The heroine to the bad king's villainy, as the public narrative would have it, Madonsela faced down more than considerable political pressure from the party and found that Zuma had unduly benefited from "exorbitant" upgrades to his R246-million private home at Nkandla, and that he must pay back a reasonable portion of the costs.

That includes a swimming pool that the ruling party went through a tragi-comic phase of dubbing a "fire pool". Left with egg on their faces when the pictures emerged of the facility, they're more careful now, and, accordingly, Gigaba does not take any chances.

"The president is the first person to be unhappy with Nkandla," he says when asked whether the party is encountering much voter unhappiness on the matter. And his personal views? "We are all outraged about it."

Abstract outrage
But it is an abstract outrage, directed at the processes and people who should have known better because, as Gigaba would have it, Zuma was too busy to know or intervene.

"If you go to the president's home on weekends, you will find long queues of people to see him from before sunrise to right after sunset," Gigaba says. "When the architect has been briefed about what needs to be done, [Zuma] doesn't have time to sit with him on a daily basis asking: ‘Have you not taken advantage of the state project to benefit yourself?'"
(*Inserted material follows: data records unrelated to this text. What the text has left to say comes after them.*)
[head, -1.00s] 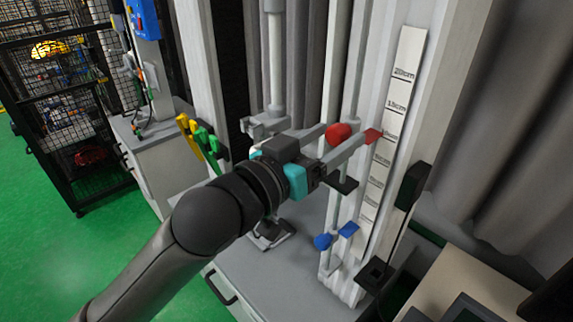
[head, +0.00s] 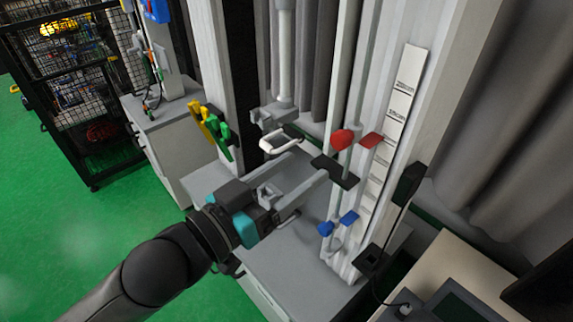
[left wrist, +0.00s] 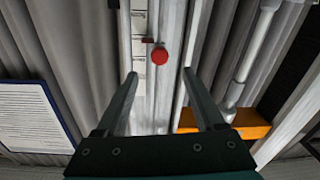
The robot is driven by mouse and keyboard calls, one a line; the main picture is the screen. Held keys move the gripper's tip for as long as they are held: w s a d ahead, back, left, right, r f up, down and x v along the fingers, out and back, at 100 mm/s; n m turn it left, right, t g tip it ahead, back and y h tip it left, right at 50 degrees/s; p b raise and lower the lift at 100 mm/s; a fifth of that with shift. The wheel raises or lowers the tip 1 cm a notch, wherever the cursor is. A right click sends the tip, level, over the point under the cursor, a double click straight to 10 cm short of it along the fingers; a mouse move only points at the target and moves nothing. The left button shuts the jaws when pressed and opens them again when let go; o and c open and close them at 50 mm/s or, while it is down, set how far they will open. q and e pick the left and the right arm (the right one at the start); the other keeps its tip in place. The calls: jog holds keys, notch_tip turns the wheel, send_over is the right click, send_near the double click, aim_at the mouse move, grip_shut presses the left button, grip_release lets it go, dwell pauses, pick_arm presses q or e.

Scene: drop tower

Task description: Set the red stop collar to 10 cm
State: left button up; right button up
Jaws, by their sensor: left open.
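The red stop collar (head: 342,139) sits on the upright rail, with its red pointer (head: 371,141) at the edge of the white scale (head: 403,90). The pointer is below the two top labels; the mark beside it is too blurred to read. In the left wrist view the collar's round red knob (left wrist: 160,56) appears just beyond the fingertips, with the pointer (left wrist: 147,41) beside it. My left gripper (head: 313,165) is open and empty, below and left of the collar, apart from it. It also shows in the left wrist view (left wrist: 160,74). My right gripper is not seen.
A grey carriage with a white loop (head: 281,143) hangs left. Yellow and green handles (head: 217,130) are on the left post.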

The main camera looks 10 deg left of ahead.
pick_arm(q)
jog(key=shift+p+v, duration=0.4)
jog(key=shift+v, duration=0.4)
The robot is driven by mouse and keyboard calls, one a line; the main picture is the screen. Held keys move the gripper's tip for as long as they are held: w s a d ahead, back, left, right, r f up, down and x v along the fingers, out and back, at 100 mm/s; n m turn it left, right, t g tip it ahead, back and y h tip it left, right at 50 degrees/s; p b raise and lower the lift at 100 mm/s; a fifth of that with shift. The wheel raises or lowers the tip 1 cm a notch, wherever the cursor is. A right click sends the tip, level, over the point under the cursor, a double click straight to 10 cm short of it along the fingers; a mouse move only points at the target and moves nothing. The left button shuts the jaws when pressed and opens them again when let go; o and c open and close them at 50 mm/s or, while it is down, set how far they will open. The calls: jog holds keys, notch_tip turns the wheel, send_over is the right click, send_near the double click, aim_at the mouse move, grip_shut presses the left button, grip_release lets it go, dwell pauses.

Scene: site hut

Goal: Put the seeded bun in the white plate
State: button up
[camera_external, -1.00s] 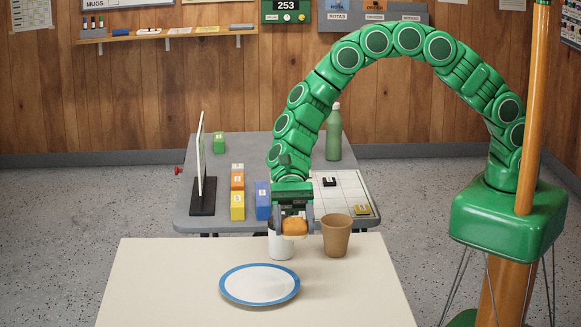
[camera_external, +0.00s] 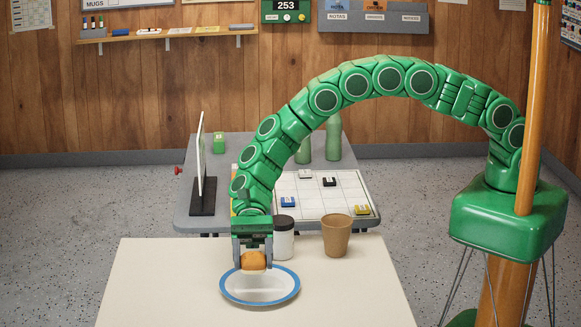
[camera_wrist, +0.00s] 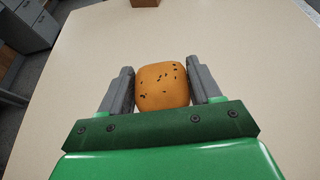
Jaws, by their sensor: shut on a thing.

The public protector's report would disagree, finding that Zuma was involved to a high degree in the details of the upgrades. Gigaba's careful response, however, appears to be empathetic, but removed from blame.

"The ANC has not tried to be defensive about this, and we shouldn't, because it wasn't an investigation of the ANC, and it wasn't an investigation of the president himself. It was an investigation of how necessary security upgrades at the residence of the president escalated to a figure that nobody in their right mind is prepared to defend."

It's a dual strategy. Yes, the spending is terrible – shocking really. But it's not a reflection on the ANC, merely processes gone wrong, and the voters aren't particularly concerned about it.

Low on the list
In fact, to hear other ANC leaders talk about it, every voter they've encountered has instead asked first about electricity, second about water. Maybe housing, too, somewhere in there.

Gigaba acknowledges that the issue of Nkandla does crop up among certain people. "[It] arises among the middle class and in media debates." In other words, not among the bulk of the ANC's support, its rural and working class base.

But most agree that the ANC is in secret accord on this score: if the party experiences a significant drop in the polls come May, it's the pimped-out rondavels south of Ulundi that will be getting the beady eye ­ and the man who built them.

And on this point, Gigaba, while going to great lengths to give Zuma the benefit of the doubt, is clear: if pushed far enough, the party must take a person to task, no matter who they are. The spectre of ousted former ANC president Thabo Mbeki hangs in the air for the moment.

But for now, the ANC, thanks to whatever backroom machinations have painted it into this corner, is stuck with a deeply compromised leader heading into its trickiest election yet. But, with leaders like Gigaba softening the edges, it is determined to bolster, polish and push Zuma through the elections for the sake of the party.

And after that?

The king must make good on all this work, or make way for the princes in the wings.